MORNING GLORIES #43 — Why can’t this book just be THE ADVENTURES OF CASEY & IKE? I would be all over that. Not that the Abraham flashback isn’t riveting in its own nasty way. And of course Ike wrote the books. I really should have seen that coming at this point. Lots of callbacks here to #25, I bet an infographic that visually depicts the links and references between issues of this series would just blind you. It’s funny that Ike explicitly mentions a tesseract here, there is definitely an extra-dimensional component to this narrative that makes you feel like we’re just getting a glimpse at these little corners folding down where we can see them, but that the bulk of the narrative exists in a higher dimension that we can’t quite understand. At least until some issue in the late nineties, one hopes!
BATMAN ETERNAL #45 — This opening scene, man, I have no idea how last issue ended. Weekly series fatigue. And oh good, more Jim Corrigan and Batwing. Don’t care, bro! We can certainly do without such scathing commentary as, “Gotham’s getting weird,” Jim Corrigan. And having Stephanie say the same thing the very next scene is not exactly Alan-Moore-level business. I am a fan of further development of the Bruce/Julia relationship. That is worth pages any time. And I’m pleased about the new antagonist reveal on the final page. Hoping this ramps up into greatness as we hit the home stretch, here.

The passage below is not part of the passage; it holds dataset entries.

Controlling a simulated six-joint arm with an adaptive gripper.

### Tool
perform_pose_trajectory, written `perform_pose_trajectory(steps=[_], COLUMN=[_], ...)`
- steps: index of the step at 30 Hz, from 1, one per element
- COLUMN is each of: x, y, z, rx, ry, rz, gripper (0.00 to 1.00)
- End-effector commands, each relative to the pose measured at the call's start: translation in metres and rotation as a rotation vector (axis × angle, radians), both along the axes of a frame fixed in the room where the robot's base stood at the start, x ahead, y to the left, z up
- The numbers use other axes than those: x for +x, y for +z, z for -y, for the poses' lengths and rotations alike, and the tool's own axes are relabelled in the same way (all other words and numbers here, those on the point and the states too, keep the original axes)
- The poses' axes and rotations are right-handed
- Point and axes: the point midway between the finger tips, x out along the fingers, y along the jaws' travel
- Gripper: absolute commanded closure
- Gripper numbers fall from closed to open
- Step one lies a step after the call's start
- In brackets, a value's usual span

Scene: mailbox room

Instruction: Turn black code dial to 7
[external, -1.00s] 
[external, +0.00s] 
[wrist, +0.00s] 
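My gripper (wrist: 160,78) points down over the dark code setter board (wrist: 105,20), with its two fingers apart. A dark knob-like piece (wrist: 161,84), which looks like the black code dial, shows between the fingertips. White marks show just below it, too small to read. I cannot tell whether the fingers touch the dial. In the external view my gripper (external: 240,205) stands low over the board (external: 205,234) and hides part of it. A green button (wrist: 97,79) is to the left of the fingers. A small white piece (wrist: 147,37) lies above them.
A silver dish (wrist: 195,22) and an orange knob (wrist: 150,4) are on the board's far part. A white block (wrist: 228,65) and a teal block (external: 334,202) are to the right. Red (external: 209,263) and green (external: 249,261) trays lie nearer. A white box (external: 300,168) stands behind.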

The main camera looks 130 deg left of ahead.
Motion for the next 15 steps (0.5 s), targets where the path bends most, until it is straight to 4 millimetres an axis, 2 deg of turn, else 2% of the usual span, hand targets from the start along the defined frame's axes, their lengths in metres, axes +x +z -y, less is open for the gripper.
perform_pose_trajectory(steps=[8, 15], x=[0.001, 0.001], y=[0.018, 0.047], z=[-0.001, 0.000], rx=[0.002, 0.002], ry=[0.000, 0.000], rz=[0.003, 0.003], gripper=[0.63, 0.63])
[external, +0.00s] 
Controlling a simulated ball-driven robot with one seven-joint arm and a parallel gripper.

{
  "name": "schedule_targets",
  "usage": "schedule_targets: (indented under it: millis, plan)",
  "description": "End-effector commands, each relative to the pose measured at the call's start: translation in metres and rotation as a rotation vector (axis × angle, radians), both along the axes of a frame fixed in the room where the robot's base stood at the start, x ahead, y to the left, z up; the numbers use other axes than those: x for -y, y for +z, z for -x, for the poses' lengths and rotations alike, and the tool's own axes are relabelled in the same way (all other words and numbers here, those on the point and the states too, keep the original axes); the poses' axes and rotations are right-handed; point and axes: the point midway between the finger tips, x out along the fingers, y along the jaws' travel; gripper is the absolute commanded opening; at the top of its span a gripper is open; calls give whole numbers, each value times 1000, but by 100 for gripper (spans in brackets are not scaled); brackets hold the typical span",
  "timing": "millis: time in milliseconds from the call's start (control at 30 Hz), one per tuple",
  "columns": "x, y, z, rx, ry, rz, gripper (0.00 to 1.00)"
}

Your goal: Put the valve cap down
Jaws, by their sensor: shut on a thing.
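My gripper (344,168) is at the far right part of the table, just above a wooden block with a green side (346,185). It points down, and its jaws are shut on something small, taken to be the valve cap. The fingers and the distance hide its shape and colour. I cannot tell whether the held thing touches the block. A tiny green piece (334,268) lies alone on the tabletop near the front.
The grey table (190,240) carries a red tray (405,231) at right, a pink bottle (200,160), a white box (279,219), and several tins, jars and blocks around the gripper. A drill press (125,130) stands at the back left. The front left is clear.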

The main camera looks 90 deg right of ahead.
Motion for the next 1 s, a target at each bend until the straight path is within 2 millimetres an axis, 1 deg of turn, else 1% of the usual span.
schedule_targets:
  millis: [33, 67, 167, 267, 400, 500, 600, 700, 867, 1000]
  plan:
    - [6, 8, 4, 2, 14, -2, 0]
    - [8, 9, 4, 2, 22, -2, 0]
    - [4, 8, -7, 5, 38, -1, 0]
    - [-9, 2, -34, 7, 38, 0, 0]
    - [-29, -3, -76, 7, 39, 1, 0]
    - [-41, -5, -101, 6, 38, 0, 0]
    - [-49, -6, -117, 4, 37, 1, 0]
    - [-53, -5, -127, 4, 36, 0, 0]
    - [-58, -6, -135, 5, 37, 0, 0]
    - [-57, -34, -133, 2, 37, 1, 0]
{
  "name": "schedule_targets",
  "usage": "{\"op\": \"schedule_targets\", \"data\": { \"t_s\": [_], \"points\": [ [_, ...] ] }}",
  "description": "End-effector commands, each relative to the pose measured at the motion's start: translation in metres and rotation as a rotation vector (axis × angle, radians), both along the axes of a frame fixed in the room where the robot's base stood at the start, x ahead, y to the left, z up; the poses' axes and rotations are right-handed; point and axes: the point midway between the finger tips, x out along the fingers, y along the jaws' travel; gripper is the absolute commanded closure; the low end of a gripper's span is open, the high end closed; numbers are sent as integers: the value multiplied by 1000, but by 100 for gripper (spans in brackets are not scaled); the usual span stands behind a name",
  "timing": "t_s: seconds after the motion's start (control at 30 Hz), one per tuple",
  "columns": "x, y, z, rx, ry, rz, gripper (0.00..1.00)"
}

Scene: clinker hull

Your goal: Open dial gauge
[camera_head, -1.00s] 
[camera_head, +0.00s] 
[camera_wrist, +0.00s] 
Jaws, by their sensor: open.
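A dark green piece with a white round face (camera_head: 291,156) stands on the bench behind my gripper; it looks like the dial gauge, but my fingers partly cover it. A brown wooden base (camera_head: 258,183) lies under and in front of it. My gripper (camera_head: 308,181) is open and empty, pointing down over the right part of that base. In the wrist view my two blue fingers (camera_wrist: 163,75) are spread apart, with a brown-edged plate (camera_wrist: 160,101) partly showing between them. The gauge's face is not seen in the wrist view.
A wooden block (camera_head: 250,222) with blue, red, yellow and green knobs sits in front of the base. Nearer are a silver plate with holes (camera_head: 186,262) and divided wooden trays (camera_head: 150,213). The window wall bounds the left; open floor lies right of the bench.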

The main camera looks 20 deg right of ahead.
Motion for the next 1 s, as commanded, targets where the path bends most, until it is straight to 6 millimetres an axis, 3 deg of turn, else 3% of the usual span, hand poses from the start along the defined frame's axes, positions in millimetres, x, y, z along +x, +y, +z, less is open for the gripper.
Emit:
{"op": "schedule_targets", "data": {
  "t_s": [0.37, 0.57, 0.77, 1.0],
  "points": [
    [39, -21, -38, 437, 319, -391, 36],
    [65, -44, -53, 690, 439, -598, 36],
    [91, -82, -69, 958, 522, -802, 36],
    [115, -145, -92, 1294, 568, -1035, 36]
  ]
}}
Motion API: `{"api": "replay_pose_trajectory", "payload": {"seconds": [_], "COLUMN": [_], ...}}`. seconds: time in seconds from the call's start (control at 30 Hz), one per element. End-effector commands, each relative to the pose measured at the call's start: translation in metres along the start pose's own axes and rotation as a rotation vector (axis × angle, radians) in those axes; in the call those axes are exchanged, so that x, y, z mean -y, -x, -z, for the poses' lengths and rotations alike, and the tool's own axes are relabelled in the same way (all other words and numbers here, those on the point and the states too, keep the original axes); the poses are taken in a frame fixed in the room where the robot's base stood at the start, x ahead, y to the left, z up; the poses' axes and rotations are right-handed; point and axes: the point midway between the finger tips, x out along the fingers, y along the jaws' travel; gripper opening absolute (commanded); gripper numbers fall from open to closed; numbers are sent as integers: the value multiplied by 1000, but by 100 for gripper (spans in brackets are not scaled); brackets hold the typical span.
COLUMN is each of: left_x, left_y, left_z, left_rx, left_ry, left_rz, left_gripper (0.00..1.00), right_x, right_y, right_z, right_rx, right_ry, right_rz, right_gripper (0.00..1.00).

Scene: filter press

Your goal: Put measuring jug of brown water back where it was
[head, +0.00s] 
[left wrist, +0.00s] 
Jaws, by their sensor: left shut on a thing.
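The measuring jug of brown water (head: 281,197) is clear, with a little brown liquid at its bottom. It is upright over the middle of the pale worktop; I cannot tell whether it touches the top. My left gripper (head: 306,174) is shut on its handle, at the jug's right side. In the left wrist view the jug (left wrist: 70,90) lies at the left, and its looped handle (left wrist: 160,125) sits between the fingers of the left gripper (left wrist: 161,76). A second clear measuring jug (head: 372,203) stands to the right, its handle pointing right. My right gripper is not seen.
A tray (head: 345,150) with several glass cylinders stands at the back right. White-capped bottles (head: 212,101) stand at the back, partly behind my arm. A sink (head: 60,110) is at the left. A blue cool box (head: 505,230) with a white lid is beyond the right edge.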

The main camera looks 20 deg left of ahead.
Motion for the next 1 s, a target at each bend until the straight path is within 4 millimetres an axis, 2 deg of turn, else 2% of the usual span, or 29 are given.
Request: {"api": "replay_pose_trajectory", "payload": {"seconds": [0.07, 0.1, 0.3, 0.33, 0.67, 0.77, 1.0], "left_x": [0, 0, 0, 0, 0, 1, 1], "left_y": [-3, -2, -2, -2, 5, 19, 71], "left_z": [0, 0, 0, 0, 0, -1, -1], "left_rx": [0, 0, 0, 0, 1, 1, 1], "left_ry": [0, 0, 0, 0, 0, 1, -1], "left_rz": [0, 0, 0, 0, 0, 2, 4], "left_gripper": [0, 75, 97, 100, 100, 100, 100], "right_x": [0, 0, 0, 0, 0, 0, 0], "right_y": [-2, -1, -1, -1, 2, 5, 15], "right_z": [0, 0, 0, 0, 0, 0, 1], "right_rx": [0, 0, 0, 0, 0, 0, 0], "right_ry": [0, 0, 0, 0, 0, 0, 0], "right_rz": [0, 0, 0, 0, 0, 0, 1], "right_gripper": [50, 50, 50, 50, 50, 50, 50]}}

FUTURES END #41 — Ha, Adam West! If all of this upcoming convergence brings the ’66 business screaming into the multiverse, then it will be worth any amount of horror committed under the specter of red skies. But that is some cold-blooded sterilization type business with Katar! All those dead guys on the first page with Batman, Tim, and Plastique really look like S.H.I.E.L.D. agents (not the ones on TV, kids!). But Tim threatening to kill Plastique in the elevator if she calls him Robin again seems like a bit of an extreme reaction. And that is a grim last couple of pages. Futures end, y’all.
STAR WARS: DARTH VADER #1—This team had some serious heavy lifting to do, coming up on the heels of Aaron/Cassaday/Martin’s near-flawless opening salvo from the flagship launch. They’re also a little bit hamstrung by the series conceit. Rather than have the full ensemble, the, ah, somewhat unsympathetic Dark Lord of the Sith is now our lead. And we’ve got to care about that. Which Gillen gets us to do for the most part. He’s got to lean on a lot of fanboy love to make it work, though. The first sequential page is an homage to the opening scene of JEDI, which is an element we’re seeing probably too much of already here in the first issues. These creators have got to shed their desire to take us to Cloud City so that we can see what a scoundrel Lando is again or back to the Mos Eisley cantina for just one more drink and dismemberment in favor of providing actual new material. The art is out-of-the-park terrific, though. Sal Larocca has come a very very long way since rolling with Fraction on the monthly IRON MAN gig. I mean, he almost outdoes Cassaday here, it’s not too controversial to say. However, ultimately, it’s hard to become too invested in the stakes of a scene in Jabba’s palace in which the three major players that we care about, Vader, Jabba, and Boba Fett, are in no danger whatsoever because they’ve still got beats in the original trilogy to hit. The latter two hadn’t even yet showed up on camera when this takes place! The flashback scene in the Emperor’s throne room on Coruscant does a nifty little job of connecting this one back up to REVENGE OF THE SITH in a way that’s organic and not as forced as the other references to the original trilogy. And Vader hiring Fett and a craaaazy Wookie bounty hunter to find Luke and get to the bottom of the deal with the Emperor’s new confidante sounds interesting enough, but that whole set-up feels like it’s going to once again be hamstrung by timeline. Can Luke even meet Fett this early, really? The week after it turns out that he first swung his dad’s old lightsaber at the big bad Darth Vader? We’ll see. Not completely sold on the long game with this script, but the art is stellar. That last shot is tons of payoff for folks who haven’t scoured all reference to Hayden Christiansen from their memories, but there probably should have been at least some barely-vague throwaway line in Jabba’s palace about how Vader doesn’t really like Sandpeople for some reason.
ALL-NEW X-MEN #036 — What a magnificent opening splash. Mahmud Asrur and Marte Gracia produce stunning work. After presumably a trade paperback’s worth of running around, all of our Teen X-Men are reunited and manage to hack their way back to good old 616, but not before Teen Jean plants a chaste kid of fan-favorite Miles Morales’s masked face. Oh, when are they going to do that on the big screen, everybody? Bendis once again milks the assorted doppelganger interaction for maximum comedy. But oh no, now even Teen Hank is growing disgruntled with his current situation. It is never never a good deal when one of those Beasts starts trying to fix things with science. That’s how we got here in the first place. This is the first issue that I’ve read since news broke that this monster Bendis run will be over soon, and I am already a little sad, knowing that events have just about stopped careening all around taking us who-knows-where and are instead gearing up for the grand finale, which should of course be one hell of a thing.